I think of Dazed and Confused’s super senior Wooderson, leaning against a muscle car, drawling “alright, alright, alright,” and cranking Aerosmith. I think of wild-eyed Jack Black in School of Rock, strapping a Gibson Flying V on an uptight, sweater-vested youth and teaching him Black Sabbath’s “Iron Man” riff. And now, I think of a gang of short shorts-wearing college baseball dudes in the “campus bromance” Everybody Wants Some!!, singing along (above) to Sugar Hill Gang’s “Rapper’s Delight”…. wait…
So, okay, it ain’t all cock rock. But Linklater’s films are often so dude-centric, and so informed by popular music of certain eras, that he titled two of his most personal—Dazed and Confused and its recent “spiritual sequel”—after anthems from the two most archetypically cock rock bands, Led Zeppelin and Van Halen.
Where Dazed and Confused’s high school milieu more or less stayed anchored in 70s hard rock, Everybody Wants Some!!—like its comparatively adventurous college jocks—takes several musical detours from beer-and-babes 80s clichés. The film’s soundtrack, for example, includes “deep cuts” from Brian Eno, obscure local Texas punk rock band The Big Boys, and L.A.-based 80s New Wave/R&B band The Busboys.
It’s true, then, that the songs choices on Everybody Wants Some!!, which you can hear almost in their entirely (sans a few) above, are fairly diverse, genre-wise, compared to the cock-rock-heavy list of songs from Dazed and Confused (further up). And when it comes to Linklater’s musical inspirations for both films, we see that difference as well.
As the Criterion Collection blog documents—bringing us the 1992 letter above (read it here) from Linklater to his cast—the director put together “a thoughtful series of mixtapes to get his cast into the mind-set” of Dazed and Confused. And Criterion put together the Spotify playlist below of the songs Linklater gave his actors. As you’ll see, it’s mostly balls-to-the-wall hard rock, with some obligatory 70s disco and a few cuts from Lou Reed, David Bowie, and Elton John. In his accompanying letter, Linklater admits “a few of the songs are a little cheezy,” but also notes “there are a few places for ironic usage.” For the most part, he says, “this music… is like the movie itself—straightforward, honest and fun.”
When it came time to begin shooting Everybody Wants Some!! (get the official soundtrack here), Linklater again used the same method to get his cast in the mood, circulating the songs in the playlist below (though probably not on cassettes).
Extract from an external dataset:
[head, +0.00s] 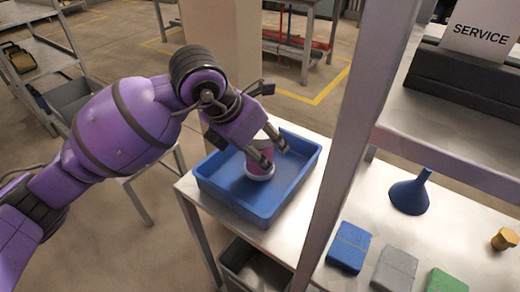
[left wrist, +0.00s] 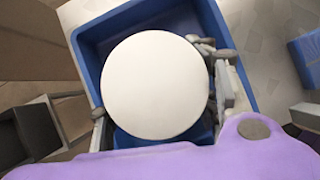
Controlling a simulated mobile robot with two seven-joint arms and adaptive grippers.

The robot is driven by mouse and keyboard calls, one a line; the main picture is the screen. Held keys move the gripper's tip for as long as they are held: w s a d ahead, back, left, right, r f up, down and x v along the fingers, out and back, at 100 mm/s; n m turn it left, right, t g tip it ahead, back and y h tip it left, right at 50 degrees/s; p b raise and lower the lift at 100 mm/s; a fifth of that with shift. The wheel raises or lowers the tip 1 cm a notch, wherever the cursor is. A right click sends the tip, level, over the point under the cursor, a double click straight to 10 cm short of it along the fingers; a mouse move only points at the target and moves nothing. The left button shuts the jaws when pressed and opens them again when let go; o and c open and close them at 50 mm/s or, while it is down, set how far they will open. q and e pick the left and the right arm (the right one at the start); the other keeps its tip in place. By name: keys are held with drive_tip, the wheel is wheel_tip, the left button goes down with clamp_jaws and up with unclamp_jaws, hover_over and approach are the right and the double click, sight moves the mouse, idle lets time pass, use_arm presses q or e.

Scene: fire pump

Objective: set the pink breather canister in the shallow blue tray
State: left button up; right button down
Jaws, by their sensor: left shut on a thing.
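The pink breather canister (head: 260,162) shows in the head view between the fingers of my left gripper (head: 268,158). It has a pale rim at its lower end and looks roughly upright. My left gripper is shut on it, over the inside of the shallow blue tray (head: 230,196). In the left wrist view the canister's round white top (left wrist: 155,85) fills the middle, with the tray's blue wall (left wrist: 88,62) around it. I cannot tell whether the canister's base touches the tray floor. My right gripper is not in view.
A grey post (head: 345,130) stands just right of the tray. Beyond it on the bench are a blue funnel (head: 410,193), a blue block (head: 349,246), a grey block (head: 394,268), a green block (head: 446,281) and a yellow knob-like part (head: 504,239). A grey bin (head: 250,268) sits below.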

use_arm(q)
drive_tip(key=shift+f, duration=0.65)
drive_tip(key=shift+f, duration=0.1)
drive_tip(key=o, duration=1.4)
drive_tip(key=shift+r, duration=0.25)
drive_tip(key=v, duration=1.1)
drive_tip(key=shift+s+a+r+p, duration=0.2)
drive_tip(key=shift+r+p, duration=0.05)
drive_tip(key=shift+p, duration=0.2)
Here we get a much more diverse, comprehensive musical summary of the decade in question, with Michael Jackson sitting next to Elvis Costello, Pat Benatar and Dire Straits next to Pink Floyd, Sister Sledge, Queen, and Chaka Khan.
It’s an interesting transition that may—musically—signal the move from teenage fandom to the more curious, adventurous listening habits of early adulthood. College, after all, is not only where young Americans of the modern era discover new sexual and chemical pleasures, but also where they acquire new musical tastes. And in the 80s especially, the boundaries of pop music expanded.
“That’s just how it felt to me to be a young person at that time. It was cool to be into everything,” Linklater commented to Cornelia Rowe at Yahoo: “There was a lot of newness in the era. You didn’t really appreciate it at the time – it’s like, there are all these new bands! There’s this new wave, punk, party, R&B – there’s a thing called rap music from New York!”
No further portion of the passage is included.